Now. Here's an interesting thing. Besides the fact the show is on HBO, so it can get away with higher levels of sex and nudity, I believe the scriptwriters and directors, et al., made a choice. They sexed the damn thing up.

That's fine. What I find interesting about the second example, in particular, is, whether it's in the book or not, what Petyr is saying during this period is exposition. Expositional material is deadly dull on screen, often very challenging to actors unless you're a big fan of Shakespearean soliloquies. It seemed to me that what the writers and directors chose to do in this scene was to have a lesbian sex scene going on simultaneously while Petyr provides a bunch of expository material. Weighing in at around 300,000 words, Game of Thrones has plenty of expository material. Often it's handled deftly - the writing on the TV series is quite good - and, after all, even stripping the 300,000 words down to bare bones, the series is something like 10 or 12 hours long.

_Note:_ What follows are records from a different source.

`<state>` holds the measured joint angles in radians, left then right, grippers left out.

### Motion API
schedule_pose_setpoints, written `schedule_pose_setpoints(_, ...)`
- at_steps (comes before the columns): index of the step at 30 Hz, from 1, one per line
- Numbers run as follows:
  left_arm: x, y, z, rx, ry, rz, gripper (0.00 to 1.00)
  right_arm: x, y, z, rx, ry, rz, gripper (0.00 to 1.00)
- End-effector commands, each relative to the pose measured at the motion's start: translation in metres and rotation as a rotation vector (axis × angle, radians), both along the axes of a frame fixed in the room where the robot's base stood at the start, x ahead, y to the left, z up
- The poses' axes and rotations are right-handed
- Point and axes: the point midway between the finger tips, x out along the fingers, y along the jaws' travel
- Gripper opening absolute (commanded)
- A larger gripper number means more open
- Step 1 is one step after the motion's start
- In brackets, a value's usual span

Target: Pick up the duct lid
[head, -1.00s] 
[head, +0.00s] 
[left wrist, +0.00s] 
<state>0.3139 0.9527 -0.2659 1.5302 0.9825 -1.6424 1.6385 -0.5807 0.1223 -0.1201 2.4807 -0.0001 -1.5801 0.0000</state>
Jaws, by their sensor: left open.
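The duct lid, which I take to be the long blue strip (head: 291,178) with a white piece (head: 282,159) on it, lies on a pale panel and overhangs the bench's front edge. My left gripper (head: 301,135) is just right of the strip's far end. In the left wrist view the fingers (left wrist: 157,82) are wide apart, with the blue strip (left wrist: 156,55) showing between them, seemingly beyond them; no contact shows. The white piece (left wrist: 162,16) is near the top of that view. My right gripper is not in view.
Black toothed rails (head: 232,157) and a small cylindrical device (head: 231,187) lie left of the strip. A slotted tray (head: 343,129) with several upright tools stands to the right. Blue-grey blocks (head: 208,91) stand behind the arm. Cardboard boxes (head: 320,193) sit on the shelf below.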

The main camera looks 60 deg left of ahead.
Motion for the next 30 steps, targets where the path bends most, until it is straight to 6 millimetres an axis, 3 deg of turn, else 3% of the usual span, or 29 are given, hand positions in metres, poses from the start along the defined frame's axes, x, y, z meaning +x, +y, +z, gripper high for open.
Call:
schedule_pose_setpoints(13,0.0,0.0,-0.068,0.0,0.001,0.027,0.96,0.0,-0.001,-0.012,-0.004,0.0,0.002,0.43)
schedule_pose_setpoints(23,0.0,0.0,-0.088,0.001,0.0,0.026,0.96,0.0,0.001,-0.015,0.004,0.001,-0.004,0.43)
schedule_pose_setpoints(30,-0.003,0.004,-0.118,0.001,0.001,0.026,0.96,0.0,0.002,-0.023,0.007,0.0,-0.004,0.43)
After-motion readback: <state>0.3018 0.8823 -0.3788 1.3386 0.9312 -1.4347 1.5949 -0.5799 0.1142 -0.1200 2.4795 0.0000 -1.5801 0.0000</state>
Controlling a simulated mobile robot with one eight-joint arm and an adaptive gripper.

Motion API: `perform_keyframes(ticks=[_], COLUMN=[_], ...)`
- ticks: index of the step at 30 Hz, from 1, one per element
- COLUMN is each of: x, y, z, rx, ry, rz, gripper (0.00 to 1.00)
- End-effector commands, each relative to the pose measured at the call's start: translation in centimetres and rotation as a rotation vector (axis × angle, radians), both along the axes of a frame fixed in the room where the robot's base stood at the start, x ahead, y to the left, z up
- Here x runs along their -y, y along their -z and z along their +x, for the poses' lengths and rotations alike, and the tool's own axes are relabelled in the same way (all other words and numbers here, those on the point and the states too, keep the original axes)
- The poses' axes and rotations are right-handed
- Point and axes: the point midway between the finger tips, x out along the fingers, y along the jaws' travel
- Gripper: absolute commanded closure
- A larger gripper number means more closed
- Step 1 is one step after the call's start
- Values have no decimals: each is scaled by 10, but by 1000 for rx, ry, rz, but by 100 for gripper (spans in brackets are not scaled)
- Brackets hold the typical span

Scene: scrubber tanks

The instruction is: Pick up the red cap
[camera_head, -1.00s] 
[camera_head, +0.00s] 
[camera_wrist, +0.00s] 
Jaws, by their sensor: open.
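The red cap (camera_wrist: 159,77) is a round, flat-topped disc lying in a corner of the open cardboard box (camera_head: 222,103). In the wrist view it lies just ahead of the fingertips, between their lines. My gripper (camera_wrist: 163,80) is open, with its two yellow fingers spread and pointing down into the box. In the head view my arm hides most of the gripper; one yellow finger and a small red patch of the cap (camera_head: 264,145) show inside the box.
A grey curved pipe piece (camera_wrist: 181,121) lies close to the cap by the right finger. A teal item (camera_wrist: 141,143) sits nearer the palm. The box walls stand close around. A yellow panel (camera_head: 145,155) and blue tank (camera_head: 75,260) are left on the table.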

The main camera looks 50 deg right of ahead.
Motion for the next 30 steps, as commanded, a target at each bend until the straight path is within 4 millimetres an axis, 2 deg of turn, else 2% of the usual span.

I did have reason to wonder, though, with that density of material to draw from, why they always chose to utilize the sex and nudity part (aside from the obvious - ratings). The show has taken some hits for its treatment of women and the feeling that the nudity is often gratuitous (it is, but then again, so is at least some of the violence).

So yes, there's audience expectations behind some of those choices. But from a scriptwriting/directing POV, I think one of the things they've chosen to do is to use nudity and sex scenes as a way to distract from expository material. After all, if you just have two characters talking about backstory, readers/viewers get distracted. Have them discussing it while naked and having sex, or one person talking while the other person is getting naked (happens a lot, too), then the viewer is going to keep viewing, rather than wandering out to get another bottle of beer.